Write out exactly the lines that run from the line containing "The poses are" through the line containing "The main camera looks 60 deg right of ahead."; both end lines belong to the answer.

Information supplied:
# # #
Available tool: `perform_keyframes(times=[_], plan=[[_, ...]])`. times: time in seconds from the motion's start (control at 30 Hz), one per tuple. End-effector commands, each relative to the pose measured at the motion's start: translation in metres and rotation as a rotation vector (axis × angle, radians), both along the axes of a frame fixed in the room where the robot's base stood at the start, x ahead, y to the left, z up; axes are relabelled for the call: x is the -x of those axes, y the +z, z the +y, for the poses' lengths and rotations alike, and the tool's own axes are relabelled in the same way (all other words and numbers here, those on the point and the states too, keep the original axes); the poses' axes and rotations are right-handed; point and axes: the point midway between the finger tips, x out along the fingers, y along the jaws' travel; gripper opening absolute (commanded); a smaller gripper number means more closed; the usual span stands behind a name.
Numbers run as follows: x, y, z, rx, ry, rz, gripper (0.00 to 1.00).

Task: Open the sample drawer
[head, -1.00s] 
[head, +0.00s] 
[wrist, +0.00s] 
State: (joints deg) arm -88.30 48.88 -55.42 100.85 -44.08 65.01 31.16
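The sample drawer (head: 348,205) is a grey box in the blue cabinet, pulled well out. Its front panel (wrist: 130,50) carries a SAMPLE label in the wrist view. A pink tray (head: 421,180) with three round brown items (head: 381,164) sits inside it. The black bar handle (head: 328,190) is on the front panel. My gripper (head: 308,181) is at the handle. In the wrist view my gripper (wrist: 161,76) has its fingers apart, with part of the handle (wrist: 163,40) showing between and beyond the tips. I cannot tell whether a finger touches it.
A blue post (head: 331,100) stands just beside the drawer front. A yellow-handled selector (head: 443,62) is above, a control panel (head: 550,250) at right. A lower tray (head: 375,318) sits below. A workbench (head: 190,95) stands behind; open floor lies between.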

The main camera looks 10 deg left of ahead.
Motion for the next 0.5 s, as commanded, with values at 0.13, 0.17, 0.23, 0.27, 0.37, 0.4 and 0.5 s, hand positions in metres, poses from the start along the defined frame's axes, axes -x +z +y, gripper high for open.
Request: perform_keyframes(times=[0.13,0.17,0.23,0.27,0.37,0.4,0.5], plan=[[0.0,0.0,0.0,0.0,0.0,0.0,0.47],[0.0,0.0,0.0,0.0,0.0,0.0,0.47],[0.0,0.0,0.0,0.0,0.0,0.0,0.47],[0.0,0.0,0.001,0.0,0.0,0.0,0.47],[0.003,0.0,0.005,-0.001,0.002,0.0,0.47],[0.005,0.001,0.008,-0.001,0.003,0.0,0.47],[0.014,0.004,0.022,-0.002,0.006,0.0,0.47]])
# # #
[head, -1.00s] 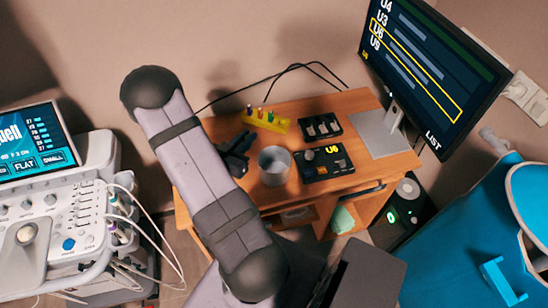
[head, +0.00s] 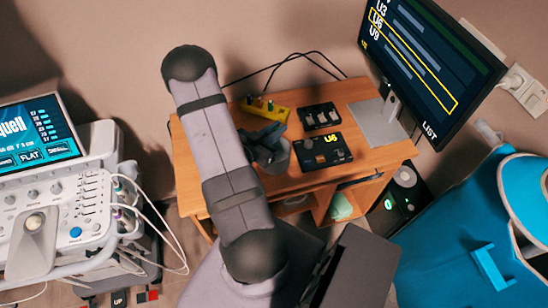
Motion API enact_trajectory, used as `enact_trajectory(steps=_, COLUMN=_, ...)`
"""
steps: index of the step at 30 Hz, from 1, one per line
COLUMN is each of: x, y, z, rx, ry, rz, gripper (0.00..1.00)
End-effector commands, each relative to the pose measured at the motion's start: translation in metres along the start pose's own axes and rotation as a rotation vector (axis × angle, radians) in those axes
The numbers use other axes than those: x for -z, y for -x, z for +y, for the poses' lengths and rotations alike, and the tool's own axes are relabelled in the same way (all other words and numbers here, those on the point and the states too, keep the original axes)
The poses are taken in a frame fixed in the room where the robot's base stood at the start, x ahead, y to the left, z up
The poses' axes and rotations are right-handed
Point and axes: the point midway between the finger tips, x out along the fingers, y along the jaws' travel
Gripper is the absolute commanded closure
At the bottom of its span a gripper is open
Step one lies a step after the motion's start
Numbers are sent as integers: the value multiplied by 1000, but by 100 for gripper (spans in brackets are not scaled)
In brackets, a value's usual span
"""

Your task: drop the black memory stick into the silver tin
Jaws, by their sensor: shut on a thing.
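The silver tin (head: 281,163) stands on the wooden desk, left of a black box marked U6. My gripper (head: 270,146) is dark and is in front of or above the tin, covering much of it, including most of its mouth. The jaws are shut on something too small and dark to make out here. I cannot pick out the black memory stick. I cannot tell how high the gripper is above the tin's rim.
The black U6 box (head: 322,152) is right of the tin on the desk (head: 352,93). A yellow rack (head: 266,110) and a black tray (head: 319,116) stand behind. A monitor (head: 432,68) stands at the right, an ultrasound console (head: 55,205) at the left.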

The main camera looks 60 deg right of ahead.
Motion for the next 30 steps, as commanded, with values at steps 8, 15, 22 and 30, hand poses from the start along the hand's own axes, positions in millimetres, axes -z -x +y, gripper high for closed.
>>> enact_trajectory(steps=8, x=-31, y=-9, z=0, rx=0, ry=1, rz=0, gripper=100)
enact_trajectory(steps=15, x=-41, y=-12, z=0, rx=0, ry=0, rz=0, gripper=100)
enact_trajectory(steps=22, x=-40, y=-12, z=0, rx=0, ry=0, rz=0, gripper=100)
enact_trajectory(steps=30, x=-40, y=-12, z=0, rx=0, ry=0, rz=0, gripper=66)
# # #
Response:
The poses are taken in a frame fixed in the room where the robot's base stood at the start, x ahead, y to the left, z up
The poses' axes and rotations are right-handed
Point and axes: the point midway between the finger tips, x out along the fingers, y along the jaws' travel
Gripper is the absolute commanded closure
At the bottom of its span a gripper is open
Step one lies a step after the motion's start
Numbers are sent as integers: the value multiplied by 1000, but by 100 for gripper (spans in brackets are not scaled)
In brackets, a value's usual span
"""

Your task: drop the black memory stick into the silver tin
Jaws, by their sensor: shut on a thing.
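The silver tin (head: 281,163) stands on the wooden desk, left of a black box marked U6. My gripper (head: 270,146) is dark and is in front of or above the tin, covering much of it, including most of its mouth. The jaws are shut on something too small and dark to make out here. I cannot pick out the black memory stick. I cannot tell how high the gripper is above the tin's rim.
The black U6 box (head: 322,152) is right of the tin on the desk (head: 352,93). A yellow rack (head: 266,110) and a black tray (head: 319,116) stand behind. A monitor (head: 432,68) stands at the right, an ultrasound console (head: 55,205) at the left.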

The main camera looks 60 deg right of ahead.

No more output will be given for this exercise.